- Two former "Angry Birds" workers are starting their own gaming company
- One of the men drew characters in the now-famous app while working for Rovio
- Boomlagoon, the new company, hopes to put out a game later this year
Helsinki, Finland (CNN) -- Tuomas Erikoinen, the man who drew the hit "Angry Birds" app, doesn't really resent his creation.
He's just bored with it.
He sees the game's grumpy, ball-shaped, wingless birds everywhere he goes, their furrowed brows staring him down. Here in Finland's capital, where "Angry Birds" began, Erikoinen's drawings have been turned into T-shirts, "plushie" stuffed animals and two brands of soft drinks -- Tropic and Paradise.
An "Angry Birds" theme park opened nearby in May. The official mascot at a recent international hockey tournament here was a moody white bird that carried a stick and twirled around on skates.

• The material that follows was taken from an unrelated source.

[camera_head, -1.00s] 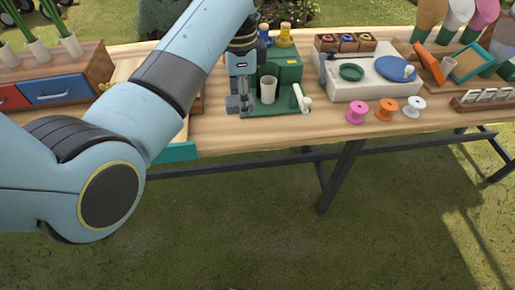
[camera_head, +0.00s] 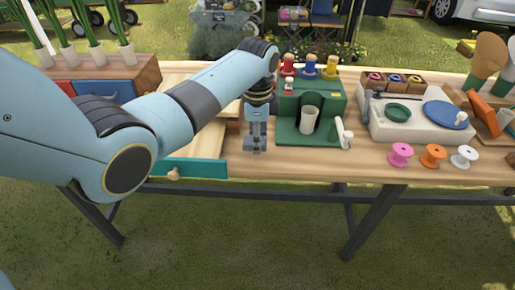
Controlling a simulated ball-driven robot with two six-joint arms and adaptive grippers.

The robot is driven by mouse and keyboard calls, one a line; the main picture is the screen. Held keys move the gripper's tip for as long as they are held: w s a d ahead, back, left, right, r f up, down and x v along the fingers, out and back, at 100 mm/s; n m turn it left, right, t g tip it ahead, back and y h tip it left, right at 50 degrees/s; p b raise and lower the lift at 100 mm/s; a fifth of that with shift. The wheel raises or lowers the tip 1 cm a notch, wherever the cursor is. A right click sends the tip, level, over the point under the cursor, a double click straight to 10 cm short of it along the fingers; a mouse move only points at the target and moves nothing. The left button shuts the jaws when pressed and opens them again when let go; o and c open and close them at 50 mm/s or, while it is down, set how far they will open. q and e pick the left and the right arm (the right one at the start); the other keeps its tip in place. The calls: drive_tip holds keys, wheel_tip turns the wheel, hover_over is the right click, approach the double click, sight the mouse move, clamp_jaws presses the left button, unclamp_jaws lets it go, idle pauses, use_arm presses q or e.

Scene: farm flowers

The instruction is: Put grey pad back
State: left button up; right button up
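I cannot make out a grey pad for certain. A white tray (camera_head: 400,128) on the right of the table carries a green disc (camera_head: 397,112), a blue disc (camera_head: 446,114) with a pale knob, and a dark narrow piece at its left edge. My left gripper (camera_head: 256,147) points down near the table's front edge, just left of the green machine (camera_head: 312,88). Its fingers look close together, but whether they are shut or hold something is too small to tell. My right gripper is out of view.
A teal-fronted drawer (camera_head: 198,168) sticks out at the table's front, under my left arm. A white cup (camera_head: 309,120) stands in the green machine. Pink (camera_head: 400,154), orange (camera_head: 433,155) and white (camera_head: 464,156) spools stand before the tray. A drawer box (camera_head: 148,76) stands behind my arm.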

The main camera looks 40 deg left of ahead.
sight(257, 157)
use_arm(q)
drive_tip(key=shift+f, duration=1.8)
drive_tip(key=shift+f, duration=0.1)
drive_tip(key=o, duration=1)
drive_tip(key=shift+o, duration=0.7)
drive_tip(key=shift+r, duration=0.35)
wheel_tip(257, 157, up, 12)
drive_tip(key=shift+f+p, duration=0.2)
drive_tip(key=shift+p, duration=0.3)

There was a time when Erikoinen -- a smiley 36-year-old who always wears a fedora, is obsessed with birds and grew up on a farm with pigs -- relished all the attention his drawings received. He once took a girlfriend to a mall in Helsinki just in hopes she would be impressed with how many stores carried recreations of his birds. (She wasn't.) But Erikoinen recently left Rovio, the Finnish company that employed him when he helped create the wildly addictive "Angry Birds" franchise, to try to start something new.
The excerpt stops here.